— begin DATA —
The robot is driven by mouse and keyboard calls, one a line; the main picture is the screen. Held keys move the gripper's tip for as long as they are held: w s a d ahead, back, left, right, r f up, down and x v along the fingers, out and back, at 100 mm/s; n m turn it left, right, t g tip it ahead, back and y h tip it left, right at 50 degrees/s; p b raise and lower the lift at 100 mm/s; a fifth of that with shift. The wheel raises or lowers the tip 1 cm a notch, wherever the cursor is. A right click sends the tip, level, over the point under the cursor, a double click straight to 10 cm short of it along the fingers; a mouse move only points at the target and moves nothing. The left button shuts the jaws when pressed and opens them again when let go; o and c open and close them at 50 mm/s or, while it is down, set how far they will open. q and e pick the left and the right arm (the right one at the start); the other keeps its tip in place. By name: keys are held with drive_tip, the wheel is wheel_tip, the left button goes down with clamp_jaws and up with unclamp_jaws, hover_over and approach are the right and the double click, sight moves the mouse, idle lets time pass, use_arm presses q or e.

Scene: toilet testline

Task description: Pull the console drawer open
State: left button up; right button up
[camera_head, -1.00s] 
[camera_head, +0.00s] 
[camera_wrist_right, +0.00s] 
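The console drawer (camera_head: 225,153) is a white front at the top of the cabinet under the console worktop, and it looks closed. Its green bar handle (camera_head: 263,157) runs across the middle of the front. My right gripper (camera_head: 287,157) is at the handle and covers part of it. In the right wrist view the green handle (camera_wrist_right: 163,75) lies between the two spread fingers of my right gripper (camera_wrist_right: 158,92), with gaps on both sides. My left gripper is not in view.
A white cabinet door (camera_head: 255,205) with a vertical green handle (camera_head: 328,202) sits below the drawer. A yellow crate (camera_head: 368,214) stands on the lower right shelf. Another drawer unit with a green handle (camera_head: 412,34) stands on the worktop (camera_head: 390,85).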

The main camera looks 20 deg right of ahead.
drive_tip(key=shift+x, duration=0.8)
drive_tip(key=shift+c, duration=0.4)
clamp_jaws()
— end DATA —
— begin DATA —
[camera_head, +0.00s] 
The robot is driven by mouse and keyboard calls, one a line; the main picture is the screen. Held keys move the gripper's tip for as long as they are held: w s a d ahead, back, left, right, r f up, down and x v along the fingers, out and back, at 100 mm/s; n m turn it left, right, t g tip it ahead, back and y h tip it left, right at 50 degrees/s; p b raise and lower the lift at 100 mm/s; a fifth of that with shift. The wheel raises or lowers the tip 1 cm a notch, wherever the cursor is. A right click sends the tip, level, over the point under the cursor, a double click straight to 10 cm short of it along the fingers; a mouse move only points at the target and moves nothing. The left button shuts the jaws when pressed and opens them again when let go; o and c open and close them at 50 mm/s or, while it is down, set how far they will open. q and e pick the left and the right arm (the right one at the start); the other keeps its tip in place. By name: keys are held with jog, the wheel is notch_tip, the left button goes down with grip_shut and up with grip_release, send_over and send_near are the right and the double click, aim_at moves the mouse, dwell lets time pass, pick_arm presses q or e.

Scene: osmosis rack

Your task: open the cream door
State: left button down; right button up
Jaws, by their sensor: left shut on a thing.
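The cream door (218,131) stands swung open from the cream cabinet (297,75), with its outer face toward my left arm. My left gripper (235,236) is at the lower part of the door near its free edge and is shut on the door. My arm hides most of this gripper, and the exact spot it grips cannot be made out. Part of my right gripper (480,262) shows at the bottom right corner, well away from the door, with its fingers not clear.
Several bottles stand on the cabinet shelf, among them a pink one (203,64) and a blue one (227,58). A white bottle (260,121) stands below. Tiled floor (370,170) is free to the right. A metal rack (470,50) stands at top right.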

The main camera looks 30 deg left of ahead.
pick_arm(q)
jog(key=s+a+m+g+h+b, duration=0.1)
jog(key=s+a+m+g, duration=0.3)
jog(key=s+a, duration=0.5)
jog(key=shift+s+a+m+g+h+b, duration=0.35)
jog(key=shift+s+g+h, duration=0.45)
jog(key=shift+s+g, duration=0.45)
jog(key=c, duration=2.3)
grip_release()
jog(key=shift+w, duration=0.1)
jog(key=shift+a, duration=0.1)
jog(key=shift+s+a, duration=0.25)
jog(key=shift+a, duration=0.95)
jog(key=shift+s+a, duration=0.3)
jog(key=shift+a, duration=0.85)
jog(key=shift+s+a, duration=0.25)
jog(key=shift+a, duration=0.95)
— end DATA —
— begin DATA —
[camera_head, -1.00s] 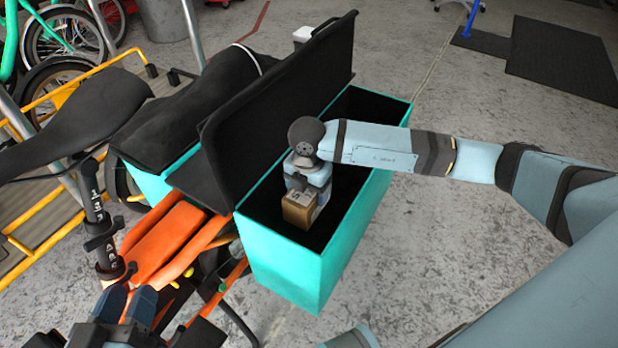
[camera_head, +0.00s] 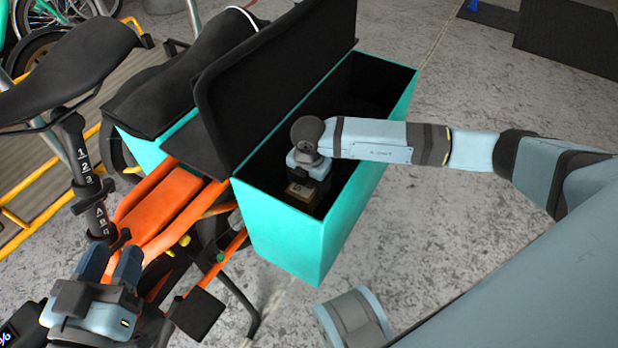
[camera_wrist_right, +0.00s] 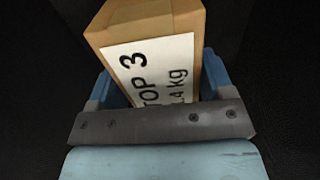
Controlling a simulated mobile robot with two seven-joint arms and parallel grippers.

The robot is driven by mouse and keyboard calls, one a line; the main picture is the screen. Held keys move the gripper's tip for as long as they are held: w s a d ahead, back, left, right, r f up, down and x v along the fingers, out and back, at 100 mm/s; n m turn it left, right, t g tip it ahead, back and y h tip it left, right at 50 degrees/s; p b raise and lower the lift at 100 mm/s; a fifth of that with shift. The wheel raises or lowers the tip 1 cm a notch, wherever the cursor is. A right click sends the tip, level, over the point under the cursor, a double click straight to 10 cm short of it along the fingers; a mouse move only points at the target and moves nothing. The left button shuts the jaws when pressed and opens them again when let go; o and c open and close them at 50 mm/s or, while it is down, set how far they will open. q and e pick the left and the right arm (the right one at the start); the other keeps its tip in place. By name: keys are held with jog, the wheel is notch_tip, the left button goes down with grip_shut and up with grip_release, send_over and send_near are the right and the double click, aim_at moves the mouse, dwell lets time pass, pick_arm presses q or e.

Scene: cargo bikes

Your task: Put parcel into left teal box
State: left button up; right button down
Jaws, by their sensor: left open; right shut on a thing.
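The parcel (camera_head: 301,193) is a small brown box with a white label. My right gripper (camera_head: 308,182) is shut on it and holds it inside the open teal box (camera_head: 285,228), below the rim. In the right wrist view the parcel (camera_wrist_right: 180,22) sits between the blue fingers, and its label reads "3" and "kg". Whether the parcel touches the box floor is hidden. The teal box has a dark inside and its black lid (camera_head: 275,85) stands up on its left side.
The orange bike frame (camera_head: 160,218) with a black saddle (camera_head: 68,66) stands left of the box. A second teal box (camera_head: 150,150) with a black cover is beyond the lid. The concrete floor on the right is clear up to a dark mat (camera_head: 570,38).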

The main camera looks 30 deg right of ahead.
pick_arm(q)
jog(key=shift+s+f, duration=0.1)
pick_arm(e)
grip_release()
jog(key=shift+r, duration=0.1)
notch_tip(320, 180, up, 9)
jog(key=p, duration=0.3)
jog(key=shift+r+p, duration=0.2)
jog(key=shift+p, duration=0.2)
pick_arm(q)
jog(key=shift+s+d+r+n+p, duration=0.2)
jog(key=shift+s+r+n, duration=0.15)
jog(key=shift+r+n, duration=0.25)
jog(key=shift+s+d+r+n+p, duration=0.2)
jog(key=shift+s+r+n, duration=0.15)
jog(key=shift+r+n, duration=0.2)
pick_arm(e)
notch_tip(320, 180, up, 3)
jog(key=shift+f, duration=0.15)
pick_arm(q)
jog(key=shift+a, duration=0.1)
— end DATA —
* _TASK OBJECTIVE_
Extract from the data every line where "State" shows up.

* _EXPECTED ANSWER_
State: left button up; right button up
State: left button down; right button up
State: left button up; right button down

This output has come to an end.